Let $f\in L_2(\mathbb R_+)$ and consider its Fourier transform $$F(\zeta)=\int_0^\infty f(x)e^{ix\zeta}dx$$
Is it true that analytic continuation of $F(\zeta)$ has at most finitely many poles in a half-plane $\{\mathrm{Im}(\zeta)>-a\}$ for any $a>0$? Any counterexample or proof would be much helpful.
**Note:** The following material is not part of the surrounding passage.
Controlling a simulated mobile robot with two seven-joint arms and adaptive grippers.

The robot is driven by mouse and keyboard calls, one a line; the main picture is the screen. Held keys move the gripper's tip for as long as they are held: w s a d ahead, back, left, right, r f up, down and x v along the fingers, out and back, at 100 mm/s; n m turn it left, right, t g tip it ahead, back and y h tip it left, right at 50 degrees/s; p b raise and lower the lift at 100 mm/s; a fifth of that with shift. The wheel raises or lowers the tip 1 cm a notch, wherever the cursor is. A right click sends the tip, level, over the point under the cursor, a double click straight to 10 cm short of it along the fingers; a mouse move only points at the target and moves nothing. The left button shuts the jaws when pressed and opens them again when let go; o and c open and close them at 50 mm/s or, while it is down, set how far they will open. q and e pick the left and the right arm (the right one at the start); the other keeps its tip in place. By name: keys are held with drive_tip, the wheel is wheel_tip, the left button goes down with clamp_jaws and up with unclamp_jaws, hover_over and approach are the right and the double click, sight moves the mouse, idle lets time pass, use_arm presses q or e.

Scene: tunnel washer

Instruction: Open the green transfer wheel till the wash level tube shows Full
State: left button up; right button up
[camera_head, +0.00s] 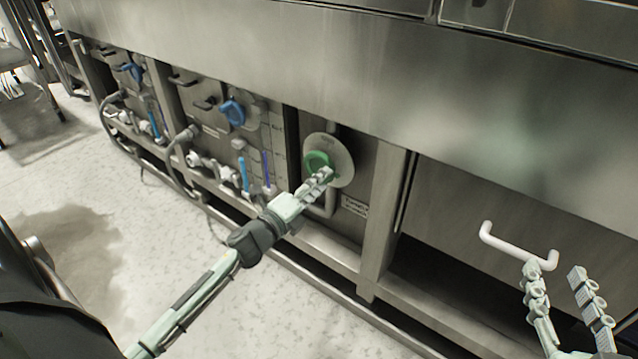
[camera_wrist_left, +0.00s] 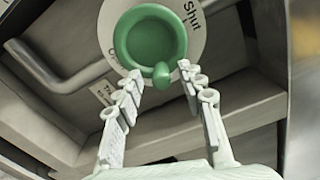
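The green transfer wheel (camera_head: 318,163) sits on a pale round plate (camera_head: 343,153). In the left wrist view the green wheel (camera_wrist_left: 120,38) has a small green knob (camera_wrist_left: 161,74) at its lower rim. The plate (camera_wrist_left: 195,48) reads "Shut" at right; lettering at lower left is partly hidden. My left gripper (camera_wrist_left: 158,75) is open, its fingertips on either side of the knob; contact is unclear. It also shows in the head view (camera_head: 322,178). My right gripper (camera_head: 554,268) is open and empty at lower right. Blue level tubes (camera_head: 243,173) stand left of the wheel; their markings are unreadable.
A blue wheel (camera_head: 233,112) and grey hoses (camera_head: 178,150) lie further left. A white handle (camera_head: 518,252) is on the panel close to my right gripper. A steel post (camera_head: 383,220) stands right of the green wheel. The floor (camera_head: 110,215) in front is clear.

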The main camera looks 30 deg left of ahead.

Let $f_{n}(x)=e^{inx-x}$ on $[0,\infty)$ for $n=0,\pm 1,\pm 2,\pm 3,\cdots$. The Fourier transform of $f_{n}$ is $$ \int_{0}^{\infty}e^{ix\zeta}f_{n}(x)\,dx =\int_{0}^{\infty}e^{inx-x}e^{ix\zeta}\,dx = \frac{1}{1-in-i\zeta}=\frac{i}{\zeta+i+n}. $$ The function $f_{n}$ is in $L^{2}[0,\infty)$ with $\|f_{n}\|=1$ for all $n$. Choose any absolutely convergent sequence $\{ a_{n}\}$ and let $F(x)=\sum_{n}a_{n}f_{n}$. $F$ converges in $L^{2}[0,\infty)$, and its Fourier transform is $$ \sum_{n=-\infty}^{\infty} \frac{ia_{n}}{\zeta+i+n}. $$